» Work to do
Output the lines below exactly, please, from the first line until the line with "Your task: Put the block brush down", counting both.

» Supplied material
-- BEGIN --

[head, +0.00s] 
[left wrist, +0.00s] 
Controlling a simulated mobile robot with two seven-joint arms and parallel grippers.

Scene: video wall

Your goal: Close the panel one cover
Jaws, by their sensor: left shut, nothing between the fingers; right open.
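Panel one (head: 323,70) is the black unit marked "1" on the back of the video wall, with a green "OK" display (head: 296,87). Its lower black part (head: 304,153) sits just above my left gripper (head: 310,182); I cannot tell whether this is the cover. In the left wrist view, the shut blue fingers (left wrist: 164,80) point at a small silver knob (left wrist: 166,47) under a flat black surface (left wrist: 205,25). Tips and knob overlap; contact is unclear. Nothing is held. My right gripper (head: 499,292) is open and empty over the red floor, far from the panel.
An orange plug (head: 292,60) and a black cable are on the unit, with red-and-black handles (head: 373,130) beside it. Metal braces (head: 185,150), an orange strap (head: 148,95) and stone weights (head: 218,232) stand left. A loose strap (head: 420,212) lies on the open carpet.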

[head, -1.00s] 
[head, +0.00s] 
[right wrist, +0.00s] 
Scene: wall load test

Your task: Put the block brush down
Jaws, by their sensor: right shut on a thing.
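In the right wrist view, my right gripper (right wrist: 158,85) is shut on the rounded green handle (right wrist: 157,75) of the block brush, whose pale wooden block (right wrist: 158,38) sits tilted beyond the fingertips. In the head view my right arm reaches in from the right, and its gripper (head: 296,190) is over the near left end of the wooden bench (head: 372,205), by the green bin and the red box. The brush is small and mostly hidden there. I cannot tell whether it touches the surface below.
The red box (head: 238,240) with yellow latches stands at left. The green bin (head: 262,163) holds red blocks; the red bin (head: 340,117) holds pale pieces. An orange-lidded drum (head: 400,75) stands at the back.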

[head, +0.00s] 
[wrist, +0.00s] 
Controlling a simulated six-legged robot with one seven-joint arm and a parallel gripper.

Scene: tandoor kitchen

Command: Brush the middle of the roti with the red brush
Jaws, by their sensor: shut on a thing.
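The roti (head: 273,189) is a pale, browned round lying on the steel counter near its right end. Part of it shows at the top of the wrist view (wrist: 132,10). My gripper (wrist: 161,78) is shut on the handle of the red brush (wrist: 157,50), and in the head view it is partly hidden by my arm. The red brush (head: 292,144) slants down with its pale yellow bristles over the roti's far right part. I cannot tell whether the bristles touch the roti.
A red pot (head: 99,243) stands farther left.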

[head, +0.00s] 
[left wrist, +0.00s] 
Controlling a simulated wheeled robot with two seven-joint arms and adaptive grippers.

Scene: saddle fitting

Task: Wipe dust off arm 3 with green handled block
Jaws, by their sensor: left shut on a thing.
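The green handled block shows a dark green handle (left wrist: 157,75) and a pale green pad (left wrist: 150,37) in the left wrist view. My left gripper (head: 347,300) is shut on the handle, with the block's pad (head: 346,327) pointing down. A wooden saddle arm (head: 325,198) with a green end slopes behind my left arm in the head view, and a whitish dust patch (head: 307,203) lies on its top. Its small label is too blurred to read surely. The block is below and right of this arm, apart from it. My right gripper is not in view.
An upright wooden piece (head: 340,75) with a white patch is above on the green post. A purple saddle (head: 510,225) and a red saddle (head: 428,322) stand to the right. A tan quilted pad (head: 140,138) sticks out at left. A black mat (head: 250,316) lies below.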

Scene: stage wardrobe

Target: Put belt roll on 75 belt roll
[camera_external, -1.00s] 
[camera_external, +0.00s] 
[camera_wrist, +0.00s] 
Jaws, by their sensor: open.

-- END --

» Solution to the exercise
[head, +0.00s] 
[left wrist, +0.00s] 
Controlling a simulated mobile robot with two seven-joint arms and parallel grippers.

Scene: video wall

Your goal: Close the panel one cover
Jaws, by their sensor: left shut, nothing between the fingers; right open.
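Panel one (head: 323,70) is the black unit marked "1" on the back of the video wall, with a green "OK" display (head: 296,87). Its lower black part (head: 304,153) sits just above my left gripper (head: 310,182); I cannot tell whether this is the cover. In the left wrist view, the shut blue fingers (left wrist: 164,80) point at a small silver knob (left wrist: 166,47) under a flat black surface (left wrist: 205,25). Tips and knob overlap; contact is unclear. Nothing is held. My right gripper (head: 499,292) is open and empty over the red floor, far from the panel.
An orange plug (head: 292,60) and a black cable are on the unit, with red-and-black handles (head: 373,130) beside it. Metal braces (head: 185,150), an orange strap (head: 148,95) and stone weights (head: 218,232) stand left. A loose strap (head: 420,212) lies on the open carpet.

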[head, -1.00s] 
[head, +0.00s] 
[right wrist, +0.00s] 
Scene: wall load test

Your task: Put the block brush down

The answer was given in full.